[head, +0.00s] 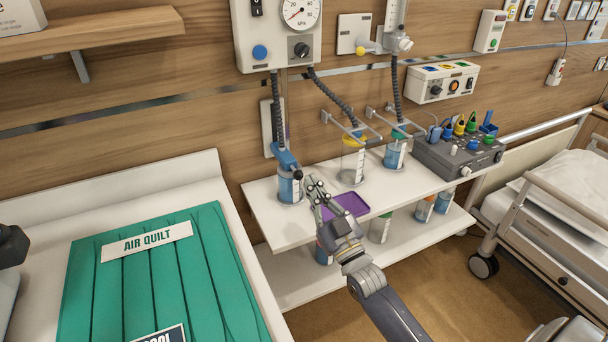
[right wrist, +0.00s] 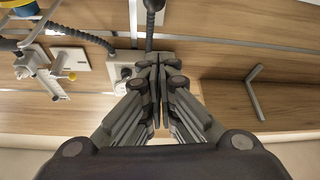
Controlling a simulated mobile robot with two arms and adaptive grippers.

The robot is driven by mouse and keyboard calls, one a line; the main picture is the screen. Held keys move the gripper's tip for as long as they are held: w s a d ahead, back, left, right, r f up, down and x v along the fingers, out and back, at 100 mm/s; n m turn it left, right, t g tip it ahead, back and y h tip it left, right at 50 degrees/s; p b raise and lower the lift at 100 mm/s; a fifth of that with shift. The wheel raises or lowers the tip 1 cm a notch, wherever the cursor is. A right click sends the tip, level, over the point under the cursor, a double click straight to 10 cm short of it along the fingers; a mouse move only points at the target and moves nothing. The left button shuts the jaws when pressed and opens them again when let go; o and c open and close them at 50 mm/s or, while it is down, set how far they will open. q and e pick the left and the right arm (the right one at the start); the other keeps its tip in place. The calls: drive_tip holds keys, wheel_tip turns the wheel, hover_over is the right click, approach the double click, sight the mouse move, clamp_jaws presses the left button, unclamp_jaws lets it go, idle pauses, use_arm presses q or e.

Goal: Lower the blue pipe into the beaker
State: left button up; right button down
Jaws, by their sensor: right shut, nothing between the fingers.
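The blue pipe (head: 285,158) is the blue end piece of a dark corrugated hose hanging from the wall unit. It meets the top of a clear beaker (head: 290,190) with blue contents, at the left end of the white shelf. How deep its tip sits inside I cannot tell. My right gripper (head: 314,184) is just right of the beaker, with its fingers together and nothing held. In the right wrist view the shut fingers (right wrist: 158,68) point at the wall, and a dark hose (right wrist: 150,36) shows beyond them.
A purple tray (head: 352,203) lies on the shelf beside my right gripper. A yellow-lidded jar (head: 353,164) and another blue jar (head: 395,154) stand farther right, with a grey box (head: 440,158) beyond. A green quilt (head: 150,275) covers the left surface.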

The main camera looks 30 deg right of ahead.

TASK DIRECTIONS: Leaving the pictures aside, transcribe the entire listing exactly.

RESPONSE FOR THIS EXERCISE:
[head, +0.00s] 
[right wrist, +0.00s] 
Controlling a simulated mobile robot with two arms and adaptive grippers.

The robot is driven by mouse and keyboard calls, one a line; the main picture is the screen. Held keys move the gripper's tip for as long as they are held: w s a d ahead, back, left, right, r f up, down and x v along the fingers, out and back, at 100 mm/s; n m turn it left, right, t g tip it ahead, back and y h tip it left, right at 50 degrees/s; p b raise and lower the lift at 100 mm/s; a fifth of that with shift. The wheel raises or lowers the tip 1 cm a notch, wherever the cursor is. A right click sends the tip, level, over the point under the cursor, a double click straight to 10 cm short of it along the fingers; a mouse move only points at the target and moves nothing. The left button shuts the jaws when pressed and opens them again when let go; o and c open and close them at 50 mm/s or, while it is down, set how far they will open. q and e pick the left and the right arm (the right one at the start); the other keeps its tip in place. The calls: drive_tip holds keys, wheel_tip turns the wheel, hover_over is the right click, approach the double click, sight the mouse move, clamp_jaws presses the left button, unclamp_jaws lets it go, idle pauses, use_arm presses q or e.

Goal: Lower the blue pipe into the beaker
State: left button up; right button down
Jaws, by their sensor: right shut, nothing between the fingers.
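The blue pipe (head: 285,158) is the blue end piece of a dark corrugated hose hanging from the wall unit. It meets the top of a clear beaker (head: 290,190) with blue contents, at the left end of the white shelf. How deep its tip sits inside I cannot tell. My right gripper (head: 314,184) is just right of the beaker, with its fingers together and nothing held. In the right wrist view the shut fingers (right wrist: 158,68) point at the wall, and a dark hose (right wrist: 150,36) shows beyond them.
A purple tray (head: 352,203) lies on the shelf beside my right gripper. A yellow-lidded jar (head: 353,164) and another blue jar (head: 395,154) stand farther right, with a grey box (head: 440,158) beyond. A green quilt (head: 150,275) covers the left surface.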

The main camera looks 30 deg right of ahead.

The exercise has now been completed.